→ **STATED EXERCISE**:
Write the material out again exactly.

---

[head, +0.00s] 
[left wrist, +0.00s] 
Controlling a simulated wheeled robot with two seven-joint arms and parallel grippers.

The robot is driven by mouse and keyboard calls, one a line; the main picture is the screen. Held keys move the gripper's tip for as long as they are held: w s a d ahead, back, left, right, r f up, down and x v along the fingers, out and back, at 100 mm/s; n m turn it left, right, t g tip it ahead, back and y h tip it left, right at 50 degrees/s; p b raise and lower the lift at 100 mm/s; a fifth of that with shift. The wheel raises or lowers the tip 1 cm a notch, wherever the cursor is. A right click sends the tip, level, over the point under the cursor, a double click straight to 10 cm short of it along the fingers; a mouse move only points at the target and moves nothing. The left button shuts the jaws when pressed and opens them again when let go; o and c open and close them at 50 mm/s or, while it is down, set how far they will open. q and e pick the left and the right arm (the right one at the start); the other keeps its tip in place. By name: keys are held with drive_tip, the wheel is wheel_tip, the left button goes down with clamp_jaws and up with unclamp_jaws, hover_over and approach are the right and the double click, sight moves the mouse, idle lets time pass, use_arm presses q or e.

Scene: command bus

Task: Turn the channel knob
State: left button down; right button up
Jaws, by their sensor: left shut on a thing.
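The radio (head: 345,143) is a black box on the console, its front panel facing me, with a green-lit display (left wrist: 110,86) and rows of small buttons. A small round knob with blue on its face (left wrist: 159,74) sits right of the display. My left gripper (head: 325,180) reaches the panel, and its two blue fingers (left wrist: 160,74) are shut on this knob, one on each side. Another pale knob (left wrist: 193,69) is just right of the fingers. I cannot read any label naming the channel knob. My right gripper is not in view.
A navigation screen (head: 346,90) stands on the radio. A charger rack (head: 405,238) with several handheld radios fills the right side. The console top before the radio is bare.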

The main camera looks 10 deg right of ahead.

---

→ **RIGHT ANSWER**:
[head, +0.00s] 
[left wrist, +0.00s] 
Controlling a simulated wheeled robot with two seven-joint arms and parallel grippers.

The robot is driven by mouse and keyboard calls, one a line; the main picture is the screen. Held keys move the gripper's tip for as long as they are held: w s a d ahead, back, left, right, r f up, down and x v along the fingers, out and back, at 100 mm/s; n m turn it left, right, t g tip it ahead, back and y h tip it left, right at 50 degrees/s; p b raise and lower the lift at 100 mm/s; a fifth of that with shift. The wheel raises or lowers the tip 1 cm a notch, wherever the cursor is. A right click sends the tip, level, over the point under the cursor, a double click straight to 10 cm short of it along the fingers; a mouse move only points at the target and moves nothing. The left button shuts the jaws when pressed and opens them again when let go; o and c open and close them at 50 mm/s or, while it is down, set how far they will open. q and e pick the left and the right arm (the right one at the start); the other keeps its tip in place. By name: keys are held with drive_tip, the wheel is wheel_tip, the left button goes down with clamp_jaws and up with unclamp_jaws, hover_over and approach are the right and the double click, sight moves the mouse, idle lets time pass, use_arm presses q or e.

Scene: command bus

Task: Turn the channel knob
State: left button down; right button up
Jaws, by their sensor: left shut on a thing.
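The radio (head: 345,143) is a black box on the console, its front panel facing me, with a green-lit display (left wrist: 110,86) and rows of small buttons. A small round knob with blue on its face (left wrist: 159,74) sits right of the display. My left gripper (head: 325,180) reaches the panel, and its two blue fingers (left wrist: 160,74) are shut on this knob, one on each side. Another pale knob (left wrist: 193,69) is just right of the fingers. I cannot read any label naming the channel knob. My right gripper is not in view.
A navigation screen (head: 346,90) stands on the radio. A charger rack (head: 405,238) with several handheld radios fills the right side. The console top before the radio is bare.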

The main camera looks 10 deg right of ahead.

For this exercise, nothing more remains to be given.